Understanding accounting terms is an important first step in learning how accounting really works.
So let's look at some key terms and their meanings.
The Journal, sometimes call the Book of Original Entry or more commonly the General Journal, is how transactions are recorded or entered into accounting records. It is a chronological list of a company's transactions.
An account is a basic summary device used in accounting. All of the related transactions to a particular account are recorded in that account. For example, all of the transactions affecting cash would be recorded in the cash account.
Accounts are grouped or organized into 5 broad categories which include:
We will now learn how financial data moves from the journal into the accounts. In an academic setting the account is often expressed as a T account.

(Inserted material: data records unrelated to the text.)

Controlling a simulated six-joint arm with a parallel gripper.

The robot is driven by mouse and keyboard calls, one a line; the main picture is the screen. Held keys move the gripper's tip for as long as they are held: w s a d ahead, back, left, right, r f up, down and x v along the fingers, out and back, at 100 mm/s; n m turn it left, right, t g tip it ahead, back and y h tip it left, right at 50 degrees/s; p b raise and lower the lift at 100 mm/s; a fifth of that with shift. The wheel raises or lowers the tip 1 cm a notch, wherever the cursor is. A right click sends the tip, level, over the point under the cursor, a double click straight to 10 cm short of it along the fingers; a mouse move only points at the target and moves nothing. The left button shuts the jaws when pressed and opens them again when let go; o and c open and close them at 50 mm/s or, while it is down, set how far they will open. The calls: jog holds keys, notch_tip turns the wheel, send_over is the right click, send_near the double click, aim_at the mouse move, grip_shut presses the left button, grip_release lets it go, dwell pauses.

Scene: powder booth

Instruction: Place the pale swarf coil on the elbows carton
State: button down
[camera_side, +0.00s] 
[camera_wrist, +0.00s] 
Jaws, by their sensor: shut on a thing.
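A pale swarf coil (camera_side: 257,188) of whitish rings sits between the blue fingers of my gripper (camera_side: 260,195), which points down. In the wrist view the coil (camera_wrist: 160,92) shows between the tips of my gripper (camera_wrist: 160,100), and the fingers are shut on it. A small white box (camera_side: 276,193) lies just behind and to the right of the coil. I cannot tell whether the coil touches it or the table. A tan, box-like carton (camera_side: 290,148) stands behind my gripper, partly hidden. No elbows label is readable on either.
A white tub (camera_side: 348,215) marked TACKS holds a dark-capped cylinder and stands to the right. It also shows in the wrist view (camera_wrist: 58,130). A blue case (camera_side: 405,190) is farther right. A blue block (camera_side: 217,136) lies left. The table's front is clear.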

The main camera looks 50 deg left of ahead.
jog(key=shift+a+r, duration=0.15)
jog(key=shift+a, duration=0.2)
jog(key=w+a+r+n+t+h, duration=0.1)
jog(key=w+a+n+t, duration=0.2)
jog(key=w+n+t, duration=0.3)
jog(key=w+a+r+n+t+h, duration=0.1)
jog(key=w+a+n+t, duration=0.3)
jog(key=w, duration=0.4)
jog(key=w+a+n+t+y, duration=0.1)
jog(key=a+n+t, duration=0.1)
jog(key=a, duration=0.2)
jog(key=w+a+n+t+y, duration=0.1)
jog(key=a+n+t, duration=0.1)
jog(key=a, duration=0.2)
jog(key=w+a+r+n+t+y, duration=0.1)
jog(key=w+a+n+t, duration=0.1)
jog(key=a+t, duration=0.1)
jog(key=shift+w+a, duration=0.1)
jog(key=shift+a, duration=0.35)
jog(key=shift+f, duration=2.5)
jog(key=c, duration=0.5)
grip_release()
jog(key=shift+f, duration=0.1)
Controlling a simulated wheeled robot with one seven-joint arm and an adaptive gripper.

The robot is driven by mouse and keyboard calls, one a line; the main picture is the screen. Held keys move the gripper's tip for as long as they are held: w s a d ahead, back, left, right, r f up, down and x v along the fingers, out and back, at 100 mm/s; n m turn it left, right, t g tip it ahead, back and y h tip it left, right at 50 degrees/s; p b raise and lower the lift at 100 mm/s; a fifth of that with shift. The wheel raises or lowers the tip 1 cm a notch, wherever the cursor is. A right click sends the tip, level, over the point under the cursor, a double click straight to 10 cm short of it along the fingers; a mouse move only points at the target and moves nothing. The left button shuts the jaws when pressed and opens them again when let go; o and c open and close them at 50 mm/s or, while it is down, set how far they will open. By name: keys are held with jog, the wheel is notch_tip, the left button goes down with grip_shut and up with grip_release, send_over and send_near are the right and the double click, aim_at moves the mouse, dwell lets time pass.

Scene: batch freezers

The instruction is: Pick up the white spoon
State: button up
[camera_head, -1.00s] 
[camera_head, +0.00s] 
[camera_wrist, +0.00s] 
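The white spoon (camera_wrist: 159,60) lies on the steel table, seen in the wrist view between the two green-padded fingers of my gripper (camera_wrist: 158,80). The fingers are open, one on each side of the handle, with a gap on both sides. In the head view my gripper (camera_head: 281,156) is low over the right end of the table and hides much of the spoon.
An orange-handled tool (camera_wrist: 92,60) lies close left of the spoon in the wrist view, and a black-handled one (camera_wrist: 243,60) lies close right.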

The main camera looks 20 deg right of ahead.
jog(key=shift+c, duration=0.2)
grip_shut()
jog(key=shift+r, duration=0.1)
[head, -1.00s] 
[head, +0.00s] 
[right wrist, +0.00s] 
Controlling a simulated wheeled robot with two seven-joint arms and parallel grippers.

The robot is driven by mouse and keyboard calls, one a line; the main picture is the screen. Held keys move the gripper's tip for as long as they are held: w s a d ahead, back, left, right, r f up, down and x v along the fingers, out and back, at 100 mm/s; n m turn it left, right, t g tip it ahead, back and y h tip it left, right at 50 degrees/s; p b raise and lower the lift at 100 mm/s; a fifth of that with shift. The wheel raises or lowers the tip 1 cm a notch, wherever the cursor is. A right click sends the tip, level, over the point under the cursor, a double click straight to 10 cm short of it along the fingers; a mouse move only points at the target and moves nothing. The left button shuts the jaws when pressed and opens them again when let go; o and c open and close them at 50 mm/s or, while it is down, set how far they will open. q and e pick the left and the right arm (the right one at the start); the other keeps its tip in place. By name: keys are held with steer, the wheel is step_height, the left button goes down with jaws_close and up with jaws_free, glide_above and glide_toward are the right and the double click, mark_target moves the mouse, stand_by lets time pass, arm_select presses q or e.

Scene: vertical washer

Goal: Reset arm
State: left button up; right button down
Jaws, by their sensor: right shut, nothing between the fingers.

Two additional terms that are very important are debit and credit. Debit, which is sometimes abbreviated DR, means left side. Credit, sometimes abbreviated CR, means right side. And that's it. Debits and credits are how different accounts are increased or decreased; but, they don't mean increase or decrease because it depends on what type of account they effect.
Each transaction must effect two or more accounts to keep the accounting equation balance. This is known as double-entry accounting. So every transaction must include at least two accounts. One account that is debited and one account that is credited. There can be more than two accounts but there can never be less. Debits must always equal credits or the accounting equation would be out of balance
Account balances are either debit balances or credit balances. There are no negative balances in accounting. Balances are calculated by totaling the debit side of an account and totaling the credit side of the account. Then subtract the smaller side from the larger side. This is the balance that goes on the larger side. An account can have only one type of balance.
The ledger, sometimes known as the general ledger, is a collection of all the company's accounts. So all of the assets, liability, equity, revenue, and expense accounts are located in the ledger.
Before we end, I would like to revisit a few terms we've learned earlier and define the accounts a little bit better.
Assets are economic resources, that means something of value, that are owned or controlled by a business and they will provide benefits into the future. The key when trying to determine if something is an asset is that assets provide future benefit. Supplies is an assets because we haven't used them up yet. When we do they will become an expense, supplies expense to be exact, and they will be a past benefit not a future benefit anymore. Accounts receivable is money that is owed to us from our customers. If we perform services on account, we would use accounts receivable in recording that transaction. Prepaid expenses are like supplies. They will become a past benefit but until they do they are assets.
Liabilities are claims on our assets from external parties like creditors. Accounts payable is for money that we owe to our vendors or suppliers. Accrued liabilities, sometimes called accrued expenses, are amounts that we owe for our bills related to operations. Utility bills received but not yet paid is a type of accrued liability.
Equity is the claim on assets from owners. It is sometimes called net worth or net assets because it's the value of the assets that remain after the liabilities are paid and settled. Owner's capital comes from both owner investments in a company and increases resulting from net income.
Owner's withdrawal are the amounts distributed to the owners of a businesses.
Revenues are inflows from operations and result in an increase to equity. They are the benefit companies receive from their business operations.
Service revenue is earned by performing service.Sales revenue is earned by selling goods.
Expenses are outflows from operations and result in a decrease to equity. They are the costs companies incur operating their business.